■ Collected data:
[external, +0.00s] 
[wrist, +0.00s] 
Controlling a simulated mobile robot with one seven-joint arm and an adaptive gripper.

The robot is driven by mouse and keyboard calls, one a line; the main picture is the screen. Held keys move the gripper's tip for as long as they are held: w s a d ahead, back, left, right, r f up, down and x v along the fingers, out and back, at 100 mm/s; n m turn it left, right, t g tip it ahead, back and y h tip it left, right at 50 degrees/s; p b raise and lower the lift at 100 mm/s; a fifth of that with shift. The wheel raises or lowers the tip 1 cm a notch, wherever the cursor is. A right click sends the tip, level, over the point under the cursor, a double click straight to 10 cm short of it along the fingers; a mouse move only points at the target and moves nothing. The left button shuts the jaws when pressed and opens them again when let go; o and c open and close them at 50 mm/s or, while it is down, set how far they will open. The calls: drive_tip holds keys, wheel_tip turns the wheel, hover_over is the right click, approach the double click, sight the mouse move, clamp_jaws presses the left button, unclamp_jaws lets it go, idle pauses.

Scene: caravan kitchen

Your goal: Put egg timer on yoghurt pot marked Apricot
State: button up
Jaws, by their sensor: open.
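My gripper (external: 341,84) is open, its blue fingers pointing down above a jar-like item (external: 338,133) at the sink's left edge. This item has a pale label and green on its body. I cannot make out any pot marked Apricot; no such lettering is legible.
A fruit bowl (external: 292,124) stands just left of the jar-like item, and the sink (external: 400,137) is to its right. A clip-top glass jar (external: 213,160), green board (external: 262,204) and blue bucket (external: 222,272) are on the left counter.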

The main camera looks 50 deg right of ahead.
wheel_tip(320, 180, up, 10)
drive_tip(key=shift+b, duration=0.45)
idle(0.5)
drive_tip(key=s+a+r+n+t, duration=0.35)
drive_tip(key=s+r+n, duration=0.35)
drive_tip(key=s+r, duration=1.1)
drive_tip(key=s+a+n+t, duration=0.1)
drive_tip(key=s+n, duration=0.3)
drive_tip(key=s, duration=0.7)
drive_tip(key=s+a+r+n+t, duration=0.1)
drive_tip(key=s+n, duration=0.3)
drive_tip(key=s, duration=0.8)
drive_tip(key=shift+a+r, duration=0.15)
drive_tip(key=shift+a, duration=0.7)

■ Stated task:
Reproduce the complete set of lines precisely as supplied.

■ Complete response:
[external, +0.00s] 
[wrist, +0.00s] 
Controlling a simulated mobile robot with one seven-joint arm and an adaptive gripper.

The robot is driven by mouse and keyboard calls, one a line; the main picture is the screen. Held keys move the gripper's tip for as long as they are held: w s a d ahead, back, left, right, r f up, down and x v along the fingers, out and back, at 100 mm/s; n m turn it left, right, t g tip it ahead, back and y h tip it left, right at 50 degrees/s; p b raise and lower the lift at 100 mm/s; a fifth of that with shift. The wheel raises or lowers the tip 1 cm a notch, wherever the cursor is. A right click sends the tip, level, over the point under the cursor, a double click straight to 10 cm short of it along the fingers; a mouse move only points at the target and moves nothing. The left button shuts the jaws when pressed and opens them again when let go; o and c open and close them at 50 mm/s or, while it is down, set how far they will open. The calls: drive_tip holds keys, wheel_tip turns the wheel, hover_over is the right click, approach the double click, sight the mouse move, clamp_jaws presses the left button, unclamp_jaws lets it go, idle pauses.

Scene: caravan kitchen

Your goal: Put egg timer on yoghurt pot marked Apricot
State: button up
Jaws, by their sensor: open.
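My gripper (external: 341,84) is open, its blue fingers pointing down above a jar-like item (external: 338,133) at the sink's left edge. This item has a pale label and green on its body. I cannot make out any pot marked Apricot; no such lettering is legible.
A fruit bowl (external: 292,124) stands just left of the jar-like item, and the sink (external: 400,137) is to its right. A clip-top glass jar (external: 213,160), green board (external: 262,204) and blue bucket (external: 222,272) are on the left counter.

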The main camera looks 50 deg right of ahead.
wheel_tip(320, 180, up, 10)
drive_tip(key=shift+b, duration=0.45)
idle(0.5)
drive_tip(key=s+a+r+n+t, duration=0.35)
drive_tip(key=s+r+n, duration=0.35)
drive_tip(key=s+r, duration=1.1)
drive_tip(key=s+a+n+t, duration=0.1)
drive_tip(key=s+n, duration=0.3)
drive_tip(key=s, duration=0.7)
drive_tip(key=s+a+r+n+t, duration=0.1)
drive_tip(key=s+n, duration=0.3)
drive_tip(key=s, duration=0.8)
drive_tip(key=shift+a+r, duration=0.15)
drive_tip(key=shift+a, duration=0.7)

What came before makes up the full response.